Set problem -
State how many lines of the records contain the string "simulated". Give the number alone.

Extracted information -
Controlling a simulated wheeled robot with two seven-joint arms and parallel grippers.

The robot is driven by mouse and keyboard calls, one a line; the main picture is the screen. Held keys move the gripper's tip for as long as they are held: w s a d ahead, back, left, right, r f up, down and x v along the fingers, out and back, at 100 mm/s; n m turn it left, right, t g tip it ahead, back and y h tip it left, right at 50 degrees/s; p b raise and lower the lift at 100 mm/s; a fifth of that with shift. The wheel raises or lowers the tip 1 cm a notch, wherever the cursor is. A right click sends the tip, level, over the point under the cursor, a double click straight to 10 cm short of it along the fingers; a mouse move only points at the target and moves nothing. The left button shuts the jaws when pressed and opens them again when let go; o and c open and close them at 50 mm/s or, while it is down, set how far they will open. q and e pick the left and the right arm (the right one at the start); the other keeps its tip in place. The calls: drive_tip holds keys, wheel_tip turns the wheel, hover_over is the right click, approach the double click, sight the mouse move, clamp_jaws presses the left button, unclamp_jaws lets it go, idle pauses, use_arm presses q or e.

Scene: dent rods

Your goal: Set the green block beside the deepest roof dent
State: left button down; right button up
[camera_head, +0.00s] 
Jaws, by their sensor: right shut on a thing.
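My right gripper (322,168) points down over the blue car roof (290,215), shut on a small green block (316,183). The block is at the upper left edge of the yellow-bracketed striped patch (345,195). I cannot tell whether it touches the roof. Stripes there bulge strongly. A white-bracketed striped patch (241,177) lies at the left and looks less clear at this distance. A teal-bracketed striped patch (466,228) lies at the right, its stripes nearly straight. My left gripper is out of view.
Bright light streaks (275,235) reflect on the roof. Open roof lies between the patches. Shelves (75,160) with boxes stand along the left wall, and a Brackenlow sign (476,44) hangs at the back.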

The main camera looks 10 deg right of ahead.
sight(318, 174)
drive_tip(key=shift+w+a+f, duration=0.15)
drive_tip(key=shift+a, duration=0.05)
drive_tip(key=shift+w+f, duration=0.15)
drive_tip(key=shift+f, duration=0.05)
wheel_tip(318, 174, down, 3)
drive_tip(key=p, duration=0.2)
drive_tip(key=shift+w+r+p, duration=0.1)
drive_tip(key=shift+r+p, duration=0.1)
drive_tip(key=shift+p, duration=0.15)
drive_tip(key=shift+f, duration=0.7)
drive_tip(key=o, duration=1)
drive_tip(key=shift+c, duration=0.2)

...

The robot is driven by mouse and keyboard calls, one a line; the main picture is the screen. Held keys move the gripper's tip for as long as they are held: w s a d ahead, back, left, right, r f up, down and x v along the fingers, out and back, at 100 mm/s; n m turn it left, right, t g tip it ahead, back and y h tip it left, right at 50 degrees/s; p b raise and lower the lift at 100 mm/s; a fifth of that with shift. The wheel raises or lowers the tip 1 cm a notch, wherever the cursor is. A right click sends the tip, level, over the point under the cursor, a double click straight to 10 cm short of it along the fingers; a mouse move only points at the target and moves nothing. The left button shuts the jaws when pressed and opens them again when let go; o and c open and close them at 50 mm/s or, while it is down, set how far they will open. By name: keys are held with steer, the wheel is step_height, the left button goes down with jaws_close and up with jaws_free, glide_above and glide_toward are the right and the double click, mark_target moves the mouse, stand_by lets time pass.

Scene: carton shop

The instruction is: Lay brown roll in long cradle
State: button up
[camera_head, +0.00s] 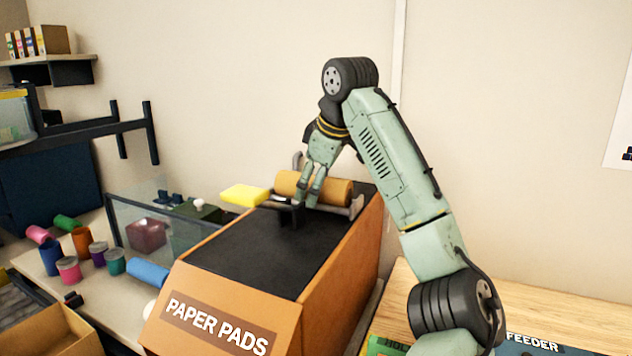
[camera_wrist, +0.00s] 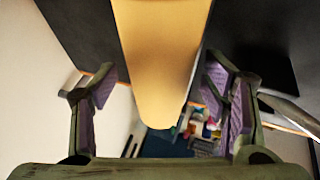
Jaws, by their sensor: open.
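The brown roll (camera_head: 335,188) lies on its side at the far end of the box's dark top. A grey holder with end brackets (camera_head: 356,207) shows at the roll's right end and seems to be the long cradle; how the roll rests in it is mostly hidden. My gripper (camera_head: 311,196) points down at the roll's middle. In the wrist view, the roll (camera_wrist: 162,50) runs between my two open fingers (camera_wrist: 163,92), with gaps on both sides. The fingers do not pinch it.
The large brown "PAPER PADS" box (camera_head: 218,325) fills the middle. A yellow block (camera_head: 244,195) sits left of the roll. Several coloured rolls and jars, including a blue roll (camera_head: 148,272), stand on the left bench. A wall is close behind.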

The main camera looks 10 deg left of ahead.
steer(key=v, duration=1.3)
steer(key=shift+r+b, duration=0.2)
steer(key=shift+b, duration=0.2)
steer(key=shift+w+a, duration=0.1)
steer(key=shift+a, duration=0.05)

--

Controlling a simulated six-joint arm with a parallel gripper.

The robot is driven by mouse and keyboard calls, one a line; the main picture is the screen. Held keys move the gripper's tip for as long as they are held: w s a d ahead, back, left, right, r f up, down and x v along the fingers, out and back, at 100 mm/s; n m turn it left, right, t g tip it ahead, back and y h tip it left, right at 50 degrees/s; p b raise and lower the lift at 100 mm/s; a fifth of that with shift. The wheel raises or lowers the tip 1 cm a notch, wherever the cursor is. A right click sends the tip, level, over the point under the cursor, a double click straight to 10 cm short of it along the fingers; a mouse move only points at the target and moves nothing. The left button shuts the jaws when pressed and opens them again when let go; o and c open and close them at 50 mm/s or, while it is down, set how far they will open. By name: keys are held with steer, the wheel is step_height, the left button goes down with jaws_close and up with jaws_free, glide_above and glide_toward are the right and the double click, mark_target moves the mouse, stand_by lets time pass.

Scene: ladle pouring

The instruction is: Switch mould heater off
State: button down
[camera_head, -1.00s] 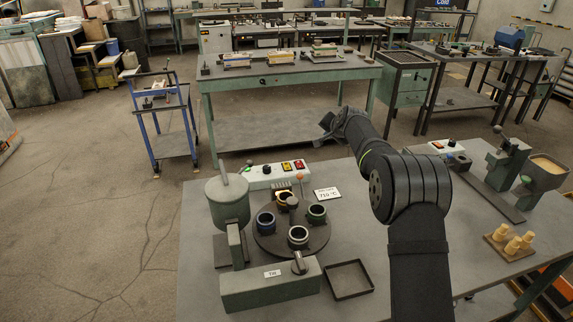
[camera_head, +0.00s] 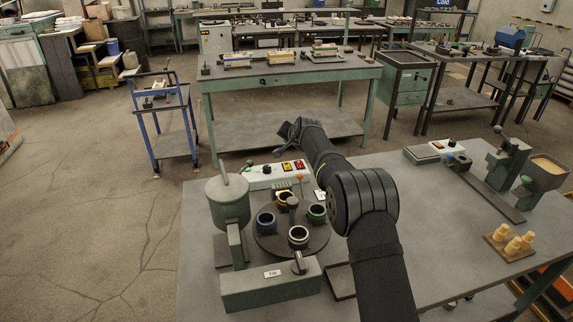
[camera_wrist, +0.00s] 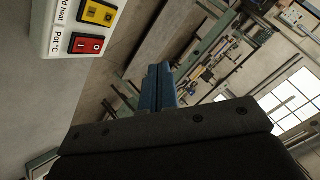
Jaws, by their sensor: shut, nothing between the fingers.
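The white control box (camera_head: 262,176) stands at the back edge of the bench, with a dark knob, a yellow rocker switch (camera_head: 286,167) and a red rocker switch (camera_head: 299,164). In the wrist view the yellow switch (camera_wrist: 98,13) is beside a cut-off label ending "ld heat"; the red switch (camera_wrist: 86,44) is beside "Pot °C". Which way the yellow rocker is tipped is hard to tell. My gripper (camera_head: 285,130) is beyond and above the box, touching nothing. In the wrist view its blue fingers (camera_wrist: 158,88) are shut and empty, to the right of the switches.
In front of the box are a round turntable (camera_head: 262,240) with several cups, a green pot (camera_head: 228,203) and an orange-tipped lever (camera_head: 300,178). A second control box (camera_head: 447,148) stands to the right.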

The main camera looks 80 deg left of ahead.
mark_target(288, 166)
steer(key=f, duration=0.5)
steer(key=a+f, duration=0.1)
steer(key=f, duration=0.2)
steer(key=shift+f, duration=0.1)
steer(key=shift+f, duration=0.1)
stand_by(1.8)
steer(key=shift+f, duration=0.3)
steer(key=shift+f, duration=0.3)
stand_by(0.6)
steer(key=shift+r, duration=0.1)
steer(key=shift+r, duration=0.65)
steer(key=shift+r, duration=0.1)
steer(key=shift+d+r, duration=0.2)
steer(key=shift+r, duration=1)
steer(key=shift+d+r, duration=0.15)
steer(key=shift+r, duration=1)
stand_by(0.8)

Answer to the problem -
2